## BEGIN Task material

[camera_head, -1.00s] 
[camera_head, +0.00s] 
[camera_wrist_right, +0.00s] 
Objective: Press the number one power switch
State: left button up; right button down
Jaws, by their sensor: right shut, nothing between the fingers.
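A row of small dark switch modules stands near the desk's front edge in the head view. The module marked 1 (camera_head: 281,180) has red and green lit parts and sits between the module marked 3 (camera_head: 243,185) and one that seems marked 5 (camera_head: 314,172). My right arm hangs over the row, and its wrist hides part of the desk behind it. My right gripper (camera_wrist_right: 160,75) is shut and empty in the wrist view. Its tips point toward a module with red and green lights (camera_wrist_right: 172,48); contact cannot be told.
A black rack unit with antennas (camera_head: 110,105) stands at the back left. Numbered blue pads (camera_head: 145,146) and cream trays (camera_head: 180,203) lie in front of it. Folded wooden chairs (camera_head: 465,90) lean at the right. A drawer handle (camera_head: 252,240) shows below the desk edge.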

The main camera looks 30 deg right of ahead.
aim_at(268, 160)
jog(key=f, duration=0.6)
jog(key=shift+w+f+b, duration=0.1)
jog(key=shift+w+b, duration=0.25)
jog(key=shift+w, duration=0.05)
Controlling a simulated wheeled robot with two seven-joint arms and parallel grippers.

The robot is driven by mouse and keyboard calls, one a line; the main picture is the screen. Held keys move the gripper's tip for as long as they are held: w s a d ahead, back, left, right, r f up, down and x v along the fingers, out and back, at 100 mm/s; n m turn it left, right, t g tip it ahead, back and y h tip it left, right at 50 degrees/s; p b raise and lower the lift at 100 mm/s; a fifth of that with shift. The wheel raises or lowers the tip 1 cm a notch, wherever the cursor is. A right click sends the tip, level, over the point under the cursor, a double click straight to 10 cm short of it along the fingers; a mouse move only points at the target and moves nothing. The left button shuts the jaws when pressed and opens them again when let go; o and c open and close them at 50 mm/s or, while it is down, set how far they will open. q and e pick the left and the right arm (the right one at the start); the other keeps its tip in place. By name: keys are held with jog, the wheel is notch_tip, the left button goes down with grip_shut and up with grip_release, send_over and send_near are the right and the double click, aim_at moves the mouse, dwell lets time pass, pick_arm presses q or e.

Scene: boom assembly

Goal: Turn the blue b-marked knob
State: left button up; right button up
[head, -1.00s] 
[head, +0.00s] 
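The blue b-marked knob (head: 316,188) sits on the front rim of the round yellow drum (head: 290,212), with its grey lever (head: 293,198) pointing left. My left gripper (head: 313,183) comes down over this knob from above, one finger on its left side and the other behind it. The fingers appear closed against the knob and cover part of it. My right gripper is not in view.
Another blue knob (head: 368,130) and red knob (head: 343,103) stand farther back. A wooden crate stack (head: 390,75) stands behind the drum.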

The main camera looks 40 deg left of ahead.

## END Task material

Instructions for the task
Copy each line from the records above that includes the string "State".

Task response
State: left button up; right button down
State: left button up; right button up

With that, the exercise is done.